=== PROBLEM TO SOLVE ===
Collect all the lines that mention the word "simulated".

▽

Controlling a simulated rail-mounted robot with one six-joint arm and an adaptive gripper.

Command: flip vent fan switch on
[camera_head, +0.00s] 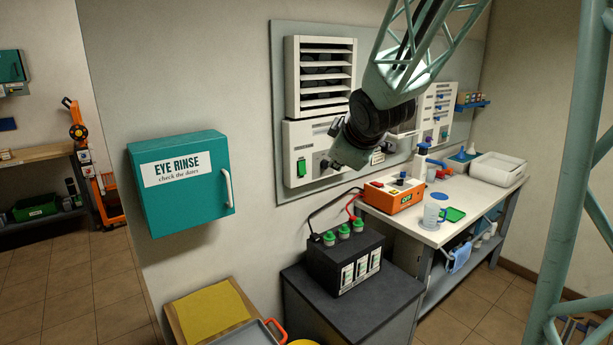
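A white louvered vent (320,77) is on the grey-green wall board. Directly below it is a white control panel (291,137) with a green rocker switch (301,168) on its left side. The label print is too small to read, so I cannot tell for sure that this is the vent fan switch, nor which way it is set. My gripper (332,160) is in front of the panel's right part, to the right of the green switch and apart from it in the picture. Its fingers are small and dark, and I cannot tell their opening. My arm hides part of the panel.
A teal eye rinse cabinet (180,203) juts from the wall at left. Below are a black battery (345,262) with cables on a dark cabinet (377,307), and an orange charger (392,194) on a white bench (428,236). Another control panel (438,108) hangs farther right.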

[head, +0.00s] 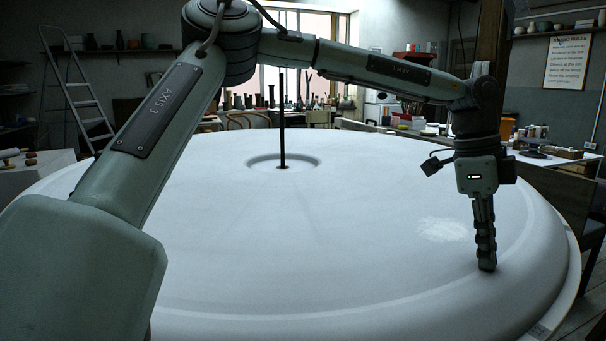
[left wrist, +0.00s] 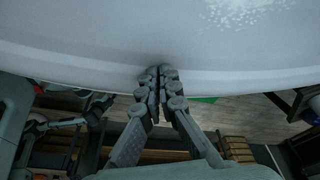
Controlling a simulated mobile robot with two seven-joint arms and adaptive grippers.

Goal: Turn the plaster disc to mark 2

△
▽

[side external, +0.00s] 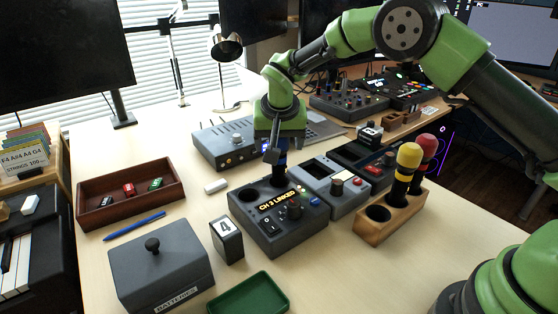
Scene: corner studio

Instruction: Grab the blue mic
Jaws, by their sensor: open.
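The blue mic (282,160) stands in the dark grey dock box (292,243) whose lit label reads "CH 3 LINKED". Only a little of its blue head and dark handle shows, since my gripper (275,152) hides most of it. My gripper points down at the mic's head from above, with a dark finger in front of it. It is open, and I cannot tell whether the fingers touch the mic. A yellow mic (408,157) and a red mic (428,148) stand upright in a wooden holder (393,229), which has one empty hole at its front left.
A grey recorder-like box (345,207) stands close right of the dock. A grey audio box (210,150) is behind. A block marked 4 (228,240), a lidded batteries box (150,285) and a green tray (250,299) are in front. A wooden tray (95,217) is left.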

△
▽

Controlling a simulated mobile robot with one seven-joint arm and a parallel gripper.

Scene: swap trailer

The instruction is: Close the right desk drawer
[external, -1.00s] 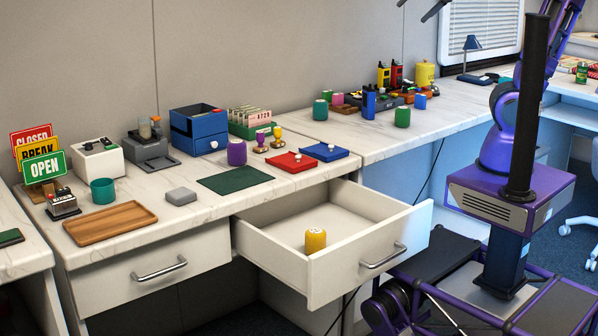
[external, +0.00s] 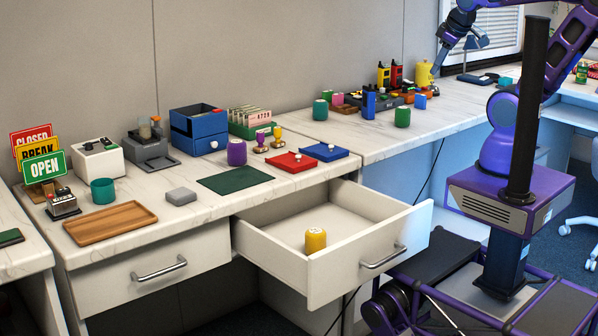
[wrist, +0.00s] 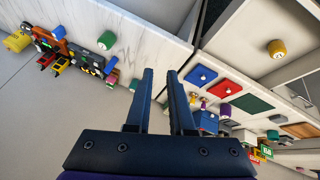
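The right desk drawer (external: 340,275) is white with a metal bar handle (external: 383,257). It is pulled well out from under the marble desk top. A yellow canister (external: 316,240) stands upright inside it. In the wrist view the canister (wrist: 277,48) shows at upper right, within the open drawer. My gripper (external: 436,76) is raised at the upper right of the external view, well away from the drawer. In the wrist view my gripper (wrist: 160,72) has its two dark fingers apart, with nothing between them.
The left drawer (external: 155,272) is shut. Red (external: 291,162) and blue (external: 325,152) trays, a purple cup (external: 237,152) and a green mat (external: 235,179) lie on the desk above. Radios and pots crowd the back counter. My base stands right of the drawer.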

△

=== ANSWER TO THE PROBLEM ===
Controlling a simulated rail-mounted robot with one six-joint arm and an adaptive gripper.
Controlling a simulated mobile robot with two seven-joint arms and adaptive grippers.
Controlling a simulated mobile robot with one seven-joint arm and a parallel gripper.

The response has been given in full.